Liga-liga Eropa kini
sudah menjadi komoditas utama masyarakat dunia, ditambah dengan semakin
menjamurnya industrialisasi sepak bola, sudah barang tentu akan menghadirkan
keuntungan baru, dan tentu penggemar baru. Keadaan ini pula yang tampaknya
menjadi bendungan besar antara profesionalisme dan nasionalisme para pemain.
Keberadaan setiap
pemain dalam sebuah club menjadi pertimbangan tersendiri bagi mereka yang ingin
membela tim nasionalnya, semakin besar club yang dibela, maka semakin besar
pula peluang pemain tersebut untuk bermain membela negaranya. Disisi lain, ini
bisa menjadi boomerang bagi si pemain
jika sewaktu-waktu, tanah airnya membutuhkan jasa mereka untuk memperkuat tim
nasional.
Pertandingan
kualifikasi piala Eropa dan piala dunia yang sering bergulir di sela-sela
pertandingan liga yang sedang berjalan, tentu menjadi pekerjaan rumah
tersendiri bagi club tempat pemain bernaung. Meskipun liga di liburkan selama
tim nasional sedang bertanding, tetap saja pemilik club merasa was-was terhadap dampak yang akan
terjadi pada sang pemain sepulangnya ia dari tugas negara, yaitu cedera, dan tingkat
kebugaran si pemain yang bisa saja menurun.
Bayaran selangit yang
diterima setiap pemain dari club, tentu membuat pemilik club merasa was-was
dengan keadaan para pemainnya. Alasannya jelas, mereka dibayar mahal untuk
bermain bagus, bukan untuk merawat cedera yang di derita selepas tugas negara.

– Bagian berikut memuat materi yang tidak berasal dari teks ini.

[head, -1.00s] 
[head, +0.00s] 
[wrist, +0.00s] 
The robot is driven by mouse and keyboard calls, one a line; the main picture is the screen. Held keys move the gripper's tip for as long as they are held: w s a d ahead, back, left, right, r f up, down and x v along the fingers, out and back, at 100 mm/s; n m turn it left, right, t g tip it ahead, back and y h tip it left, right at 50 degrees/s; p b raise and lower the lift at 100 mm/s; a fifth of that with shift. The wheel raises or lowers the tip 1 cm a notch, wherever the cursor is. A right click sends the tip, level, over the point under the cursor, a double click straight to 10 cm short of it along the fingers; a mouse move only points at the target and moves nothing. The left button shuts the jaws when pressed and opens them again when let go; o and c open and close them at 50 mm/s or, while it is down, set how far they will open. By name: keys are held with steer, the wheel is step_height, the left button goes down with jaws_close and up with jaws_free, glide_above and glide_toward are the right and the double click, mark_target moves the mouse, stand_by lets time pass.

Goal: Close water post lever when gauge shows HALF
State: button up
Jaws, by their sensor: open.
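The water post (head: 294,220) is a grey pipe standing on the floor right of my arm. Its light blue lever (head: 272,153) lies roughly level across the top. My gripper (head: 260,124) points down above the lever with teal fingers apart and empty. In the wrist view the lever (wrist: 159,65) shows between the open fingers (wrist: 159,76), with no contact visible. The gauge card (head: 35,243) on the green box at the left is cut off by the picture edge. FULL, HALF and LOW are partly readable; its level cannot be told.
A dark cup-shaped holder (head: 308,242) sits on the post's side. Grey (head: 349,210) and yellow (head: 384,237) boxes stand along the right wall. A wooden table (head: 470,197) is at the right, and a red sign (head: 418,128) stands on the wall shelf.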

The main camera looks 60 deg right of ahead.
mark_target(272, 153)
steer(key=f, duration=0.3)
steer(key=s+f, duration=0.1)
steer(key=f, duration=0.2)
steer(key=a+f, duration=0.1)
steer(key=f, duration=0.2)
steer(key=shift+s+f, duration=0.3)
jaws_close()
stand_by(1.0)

Banyak pula pelatih-pelatih yang mengeluh dengan keadaan ini dan menjadikan
laga internasional sebagai momok tersendiri bagi mereka.
Pasca cedera panjang
yang dideritanya, Daniel Sturridge kembali merumput pada dua minggu lalu dan
langsung menunjukkan kualitasnya dengan mencetak tiga gol sejauh ini, comeback
nya Sturridge di Liverpool coba dimanfaatkan pelatih tim nasional Inggris, Roy
Hodgson untuk memboyongnya kembali ke The
Three Lions untuk menghadapi dua laga kualifikasi terakhir Euro 2016.
Sadar dengan keadaan
pemainnya yang baru pulih, pelatih Liverpool saat itu, Brendan Rodgers melarang
pemain kesayangannya itu kembali ke tim nasional untuk sementara waktu. Ia
berdalih, Sturridge belum sembuh benar atas cederanya, dan tentu saja, Rodgers
trauma dengan pemanggilan itu, karena cedera yang didapat akibat membela
Inggris pada lanjutan kualifikasi Euro awal tahun ini. Menyadari hal ini, Roy
Hodgson pun mengamini permintaan Rodgers tersebut dan membatalkan pemanggilan
itu.
Masalah Sturridge
reda, tetapi muncul masalah baru, Dany Ings – yang juga berasal dari Liverpool –
yang dipanggil Hodgson untuk mengganti peran Sturridge menderita cedera yang ia
terima saat tengah berlatih dengan pasukan “tiga singa”. Tentu ini menjadi
pukulan baru bagi The Reds yang sudah
kehilangan kapten Jordan Henderson dan striker anyar, Cristian Benteke yang
sudah lebih dulu masuk ruang operasi.
Tidak jauh berbeda
dengan Liverpool, Manchester City juga mengalami nasib serupa. Striker andalan
mereka, Sergio Aguero harus ( lagi-lagi ) naik meja operasi setelah mendapat
cedera baru pasca membela negaranya, Argentina di ajang kualifikasi piala dunia
2018. Sial bagi City, karena Aguero baru saja pulih dari cedera beberapa hari
sebelumnya, dan berhasil mencetak lima gol kala menjamu Newcastle United di
Etihad Stadium pada pekan lalu.
Apa yang dialami
Liverpool dan Manchester City diatas hanyalah segelintir cerita mistis mengenai
cedera pemain pasca tugas membela negara,
dan menjadi momok menakutkan bagi club-club yang menyumbangkan pemainnya
untuk menjalankan perintah negara.
Mari kita tinggalkan
polemik pemain cedera akibat tugas negara. Sekarang saatnya kita memikirkan
nasib pribadi sebagai pecinta sepak bola layar kaca. Tentu kawan-kawan mengerti
maksud saya ini bukan? Betul, jeda internasional berarti kita dipaksa istirahat
sejenak untuk menikmati akhir pekan di arena nobar atau televisi dirumah.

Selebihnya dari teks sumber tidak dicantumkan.